The desert may seem like the last place you’d expect to find beautiful flowers and flora. The main reason we came to Phoenix was to visit their world famous Desert Botanical Gardens. It’s home to thousands of species of cacti, trees and flowers from all around the world but it specialises in local desert species of wildflowers and succulents.
The garden covers 140 acres of land and is divided into special area of significance – wildflowers, Sonoran Desert plants, herbs and other desert plants. We could have spent all day here but we thought that we had a seen a good sample of the gardens by lunchtime and we had only seen about one half of the gardens area,
The have many temporary exhibits of art at one of the standing exhibits is a butterfly house. We were able to see a collection of butterflies that are active in Spring.
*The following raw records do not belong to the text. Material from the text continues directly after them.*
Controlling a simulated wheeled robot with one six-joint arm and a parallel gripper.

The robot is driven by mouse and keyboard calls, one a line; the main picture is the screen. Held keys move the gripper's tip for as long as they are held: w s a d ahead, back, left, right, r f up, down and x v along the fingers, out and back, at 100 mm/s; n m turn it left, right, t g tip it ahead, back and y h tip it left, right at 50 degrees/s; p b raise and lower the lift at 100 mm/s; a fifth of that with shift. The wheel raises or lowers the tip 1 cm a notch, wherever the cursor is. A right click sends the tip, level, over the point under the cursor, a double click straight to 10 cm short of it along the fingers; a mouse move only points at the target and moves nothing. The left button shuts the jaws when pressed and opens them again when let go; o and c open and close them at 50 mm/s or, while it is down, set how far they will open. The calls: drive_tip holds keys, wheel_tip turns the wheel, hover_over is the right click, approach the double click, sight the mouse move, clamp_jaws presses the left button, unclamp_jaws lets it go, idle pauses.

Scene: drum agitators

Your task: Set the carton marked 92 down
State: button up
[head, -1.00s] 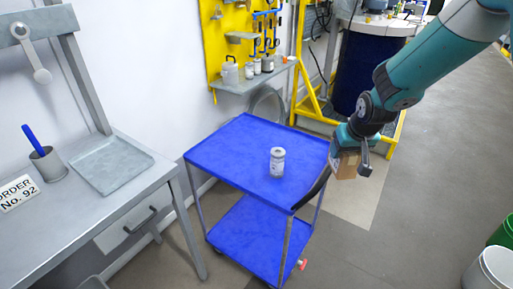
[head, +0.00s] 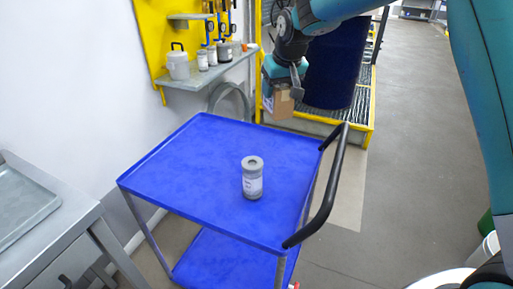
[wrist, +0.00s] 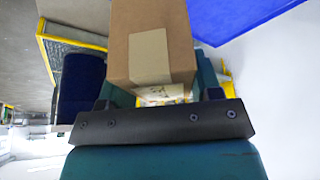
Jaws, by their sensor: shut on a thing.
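A brown carton (head: 283,104) hangs in my gripper (head: 284,88) beyond the far right corner of the blue cart, in the air. In the wrist view the carton (wrist: 118,40) fills the upper middle, with a pale tape or label patch on the side towards the camera. My gripper (wrist: 165,92) is shut on it. No number is readable on the carton. The blue cart's top (head: 190,165) carries one grey-white cylinder (head: 252,178) right of its middle; the rest of the top is bare.
The cart's black handle (head: 325,190) rises along its right side. A grey bench (head: 60,240) with a tray (head: 20,205) stands at left. A yellow tool board with a shelf (head: 205,75) of containers is behind. A blue drum (head: 335,65) stands in a yellow frame.

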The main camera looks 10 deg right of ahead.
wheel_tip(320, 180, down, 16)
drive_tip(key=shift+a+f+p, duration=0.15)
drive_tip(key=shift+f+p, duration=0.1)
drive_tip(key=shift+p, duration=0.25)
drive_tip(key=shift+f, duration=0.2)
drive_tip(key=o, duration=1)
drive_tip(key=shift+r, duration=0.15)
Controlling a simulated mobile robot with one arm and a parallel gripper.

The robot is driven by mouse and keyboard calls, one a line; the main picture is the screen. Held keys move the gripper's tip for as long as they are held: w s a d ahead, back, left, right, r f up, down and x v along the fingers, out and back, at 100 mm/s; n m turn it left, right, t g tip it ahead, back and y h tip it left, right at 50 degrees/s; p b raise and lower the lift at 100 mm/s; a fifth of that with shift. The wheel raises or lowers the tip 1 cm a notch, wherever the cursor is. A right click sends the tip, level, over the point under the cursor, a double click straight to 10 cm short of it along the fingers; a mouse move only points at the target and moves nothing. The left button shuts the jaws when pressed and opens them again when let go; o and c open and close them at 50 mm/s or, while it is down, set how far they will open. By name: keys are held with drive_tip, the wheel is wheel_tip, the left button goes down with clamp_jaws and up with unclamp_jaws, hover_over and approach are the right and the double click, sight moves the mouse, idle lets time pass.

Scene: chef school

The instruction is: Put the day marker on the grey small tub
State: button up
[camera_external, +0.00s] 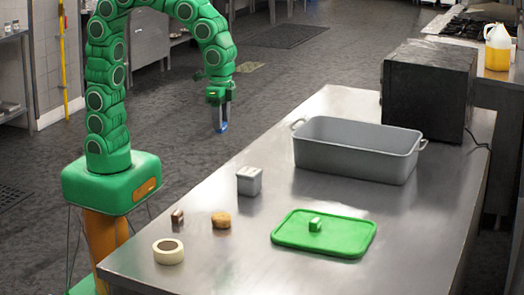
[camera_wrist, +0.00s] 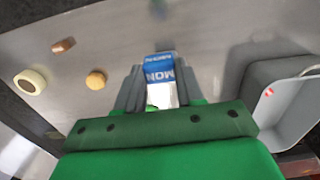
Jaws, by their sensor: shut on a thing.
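The day marker (camera_wrist: 158,72) is a small blue and white block with the letters MON. My gripper (camera_wrist: 159,88) is shut on it, one finger on each side. In the external view my gripper (camera_external: 220,101) points down with the blue end of the marker (camera_external: 222,127) below it, held in the air. The grey small tub (camera_external: 249,181) is a small square container with a light top, upright on the steel table, lower and to the right of the marker in that picture. I cannot make the small tub out in the wrist view.
On the steel table (camera_external: 190,246) are a tape roll (camera_external: 168,252), a brown block (camera_external: 177,217), a round bread-like piece (camera_external: 221,220), and a green tray (camera_external: 290,240) bearing a small green block (camera_external: 315,224). A large grey bin (camera_external: 340,155) and a dark box (camera_external: 428,88) stand farther back.

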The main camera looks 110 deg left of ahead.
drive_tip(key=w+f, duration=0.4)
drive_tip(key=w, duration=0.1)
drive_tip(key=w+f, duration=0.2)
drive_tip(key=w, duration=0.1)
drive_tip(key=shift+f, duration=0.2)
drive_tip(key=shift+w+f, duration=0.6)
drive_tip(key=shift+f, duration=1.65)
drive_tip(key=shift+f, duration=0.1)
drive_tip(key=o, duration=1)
We walked along some of the trails to see any species of cactus. Unfortunately, we were a week or so too early to see some of the flowers in full bloom. However the plants in the garden had very interesting colours and textures.
One of the English couple that we had met in Taos suggested that we should visit a place called Cave Creek when we visited Phoenix. She found it hard to describe, and so do we. It was roughly on our way north to our next overnight stop so we made a quick detour to have a look.
Not only we did we see our first cowboy on horseback, we saw that the long main street consisted of a collection of stores that sold metal art works. They were amazing (and very large). I have no idea who might buy this stuff but it looked as though these stores had enough stock to last for a decade.
We reached the town of Sedona by mid afternoon and decided to extend our stay here by one night. It didn’t make sense for us to follow our original open of staying here for just one night and then moving 60 kilometre up the road to Flagstaff for another night. We look forward to exploring the area tomorrow.